- [Aim]
The listing below is to be output in its exact form.

- [Collected data]
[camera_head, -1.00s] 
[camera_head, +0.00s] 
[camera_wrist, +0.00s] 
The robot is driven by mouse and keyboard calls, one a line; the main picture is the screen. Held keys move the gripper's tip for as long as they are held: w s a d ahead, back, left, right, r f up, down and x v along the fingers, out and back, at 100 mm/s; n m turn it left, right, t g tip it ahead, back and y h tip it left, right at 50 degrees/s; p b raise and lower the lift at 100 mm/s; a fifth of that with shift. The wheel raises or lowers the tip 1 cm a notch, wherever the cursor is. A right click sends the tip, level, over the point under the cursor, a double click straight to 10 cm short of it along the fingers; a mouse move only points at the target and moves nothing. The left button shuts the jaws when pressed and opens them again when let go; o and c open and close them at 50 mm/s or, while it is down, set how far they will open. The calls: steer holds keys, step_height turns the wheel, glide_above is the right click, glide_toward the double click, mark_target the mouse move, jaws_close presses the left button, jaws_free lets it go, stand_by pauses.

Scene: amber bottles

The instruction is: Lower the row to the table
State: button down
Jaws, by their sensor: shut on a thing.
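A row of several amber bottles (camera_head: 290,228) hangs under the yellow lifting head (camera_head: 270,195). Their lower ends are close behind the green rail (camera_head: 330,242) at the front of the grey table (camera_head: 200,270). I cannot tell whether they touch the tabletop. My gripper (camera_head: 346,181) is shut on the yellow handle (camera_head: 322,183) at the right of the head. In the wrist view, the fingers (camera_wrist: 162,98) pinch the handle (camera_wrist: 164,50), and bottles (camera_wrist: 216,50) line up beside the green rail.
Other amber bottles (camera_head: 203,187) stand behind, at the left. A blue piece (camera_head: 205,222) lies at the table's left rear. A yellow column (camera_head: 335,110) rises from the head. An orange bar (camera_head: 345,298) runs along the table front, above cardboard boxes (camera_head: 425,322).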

- [Correct answer]
[camera_head, -1.00s] 
[camera_head, +0.00s] 
[camera_wrist, +0.00s] 
The robot is driven by mouse and keyboard calls, one a line; the main picture is the screen. Held keys move the gripper's tip for as long as they are held: w s a d ahead, back, left, right, r f up, down and x v along the fingers, out and back, at 100 mm/s; n m turn it left, right, t g tip it ahead, back and y h tip it left, right at 50 degrees/s; p b raise and lower the lift at 100 mm/s; a fifth of that with shift. The wheel raises or lowers the tip 1 cm a notch, wherever the cursor is. A right click sends the tip, level, over the point under the cursor, a double click straight to 10 cm short of it along the fingers; a mouse move only points at the target and moves nothing. The left button shuts the jaws when pressed and opens them again when let go; o and c open and close them at 50 mm/s or, while it is down, set how far they will open. The calls: steer holds keys, step_height turns the wheel, glide_above is the right click, glide_toward the double click, mark_target the mouse move, jaws_close presses the left button, jaws_free lets it go, stand_by pauses.

Scene: amber bottles

The instruction is: Lower the row to the table
State: button down
Jaws, by their sensor: shut on a thing.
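A row of several amber bottles (camera_head: 290,228) hangs under the yellow lifting head (camera_head: 270,195). Their lower ends are close behind the green rail (camera_head: 330,242) at the front of the grey table (camera_head: 200,270). I cannot tell whether they touch the tabletop. My gripper (camera_head: 346,181) is shut on the yellow handle (camera_head: 322,183) at the right of the head. In the wrist view, the fingers (camera_wrist: 162,98) pinch the handle (camera_wrist: 164,50), and bottles (camera_wrist: 216,50) line up beside the green rail.
Other amber bottles (camera_head: 203,187) stand behind, at the left. A blue piece (camera_head: 205,222) lies at the table's left rear. A yellow column (camera_head: 335,110) rises from the head. An orange bar (camera_head: 345,298) runs along the table front, above cardboard boxes (camera_head: 425,322).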

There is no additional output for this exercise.